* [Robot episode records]
————

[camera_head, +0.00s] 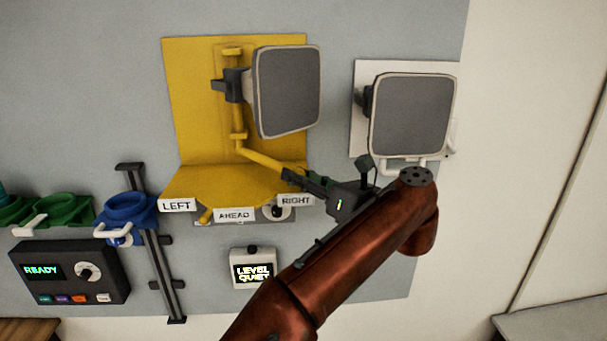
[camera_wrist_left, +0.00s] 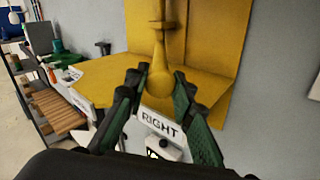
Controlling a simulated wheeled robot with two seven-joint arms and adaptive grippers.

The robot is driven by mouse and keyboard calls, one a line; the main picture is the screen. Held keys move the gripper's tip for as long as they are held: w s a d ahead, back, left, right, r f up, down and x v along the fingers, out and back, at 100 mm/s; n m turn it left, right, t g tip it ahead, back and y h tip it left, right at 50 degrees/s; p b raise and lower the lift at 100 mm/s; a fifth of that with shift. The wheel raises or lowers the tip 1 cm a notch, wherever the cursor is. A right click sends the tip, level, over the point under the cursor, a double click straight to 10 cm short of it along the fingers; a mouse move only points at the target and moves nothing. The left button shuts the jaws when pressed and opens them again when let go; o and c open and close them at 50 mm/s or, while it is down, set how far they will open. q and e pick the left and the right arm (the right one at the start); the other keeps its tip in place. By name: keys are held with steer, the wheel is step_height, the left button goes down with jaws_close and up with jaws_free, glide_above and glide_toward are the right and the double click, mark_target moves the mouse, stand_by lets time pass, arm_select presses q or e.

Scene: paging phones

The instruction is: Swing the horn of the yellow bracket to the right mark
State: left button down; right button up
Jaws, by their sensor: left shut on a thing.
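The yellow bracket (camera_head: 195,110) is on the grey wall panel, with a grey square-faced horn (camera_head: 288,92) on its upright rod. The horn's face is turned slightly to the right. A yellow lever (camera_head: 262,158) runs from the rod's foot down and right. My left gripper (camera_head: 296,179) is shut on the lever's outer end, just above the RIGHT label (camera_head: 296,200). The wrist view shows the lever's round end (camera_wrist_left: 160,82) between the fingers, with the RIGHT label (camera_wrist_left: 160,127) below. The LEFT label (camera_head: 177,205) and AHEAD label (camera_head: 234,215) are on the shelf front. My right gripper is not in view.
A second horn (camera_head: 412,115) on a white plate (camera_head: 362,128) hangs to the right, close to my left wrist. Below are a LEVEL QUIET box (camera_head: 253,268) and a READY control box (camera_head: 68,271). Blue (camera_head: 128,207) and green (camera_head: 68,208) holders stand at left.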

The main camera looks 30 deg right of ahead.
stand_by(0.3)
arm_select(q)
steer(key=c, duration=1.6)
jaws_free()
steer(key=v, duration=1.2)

————

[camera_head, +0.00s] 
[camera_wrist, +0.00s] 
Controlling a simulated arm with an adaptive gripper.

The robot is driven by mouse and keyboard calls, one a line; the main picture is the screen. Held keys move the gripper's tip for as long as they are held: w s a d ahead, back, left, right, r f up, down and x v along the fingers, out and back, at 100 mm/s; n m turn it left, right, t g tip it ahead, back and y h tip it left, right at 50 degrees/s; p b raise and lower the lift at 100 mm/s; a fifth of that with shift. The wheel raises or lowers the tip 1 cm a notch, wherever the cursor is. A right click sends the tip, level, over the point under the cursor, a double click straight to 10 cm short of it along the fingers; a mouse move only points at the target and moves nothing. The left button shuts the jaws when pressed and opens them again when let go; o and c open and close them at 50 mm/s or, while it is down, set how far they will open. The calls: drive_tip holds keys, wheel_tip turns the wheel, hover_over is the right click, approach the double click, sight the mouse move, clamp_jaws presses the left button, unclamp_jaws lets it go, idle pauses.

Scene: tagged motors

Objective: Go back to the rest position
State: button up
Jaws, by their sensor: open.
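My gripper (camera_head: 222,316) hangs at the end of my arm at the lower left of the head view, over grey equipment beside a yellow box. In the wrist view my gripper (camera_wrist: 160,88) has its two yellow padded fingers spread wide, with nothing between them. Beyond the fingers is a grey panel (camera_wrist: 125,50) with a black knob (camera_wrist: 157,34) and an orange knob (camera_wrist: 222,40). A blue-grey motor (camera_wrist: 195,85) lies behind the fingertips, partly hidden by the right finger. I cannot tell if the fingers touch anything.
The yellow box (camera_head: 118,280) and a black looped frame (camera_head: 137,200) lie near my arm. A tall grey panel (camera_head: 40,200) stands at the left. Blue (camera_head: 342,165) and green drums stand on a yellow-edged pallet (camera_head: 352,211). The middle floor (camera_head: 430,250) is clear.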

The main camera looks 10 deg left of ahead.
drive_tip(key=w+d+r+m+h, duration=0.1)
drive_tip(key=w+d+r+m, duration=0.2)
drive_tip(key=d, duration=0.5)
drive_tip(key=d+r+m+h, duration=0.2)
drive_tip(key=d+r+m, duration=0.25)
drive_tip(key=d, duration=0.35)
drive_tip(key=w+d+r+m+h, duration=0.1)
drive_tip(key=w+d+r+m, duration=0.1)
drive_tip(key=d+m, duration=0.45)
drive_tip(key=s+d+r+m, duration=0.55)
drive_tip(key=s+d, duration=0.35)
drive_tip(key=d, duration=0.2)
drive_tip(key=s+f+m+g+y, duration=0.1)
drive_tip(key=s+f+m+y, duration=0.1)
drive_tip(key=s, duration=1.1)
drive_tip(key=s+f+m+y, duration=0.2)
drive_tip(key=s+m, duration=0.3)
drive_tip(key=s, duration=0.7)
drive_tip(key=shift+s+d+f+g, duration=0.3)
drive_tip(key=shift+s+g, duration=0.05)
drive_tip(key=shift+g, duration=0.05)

————

* [What to do]
Above are the lines; repeat exactly the ones from the line containing "Objective: Go back to the rest position" down to the line containing "State: button up", both inclusive.

* [Answer to this problem]
Objective: Go back to the rest position
State: button up

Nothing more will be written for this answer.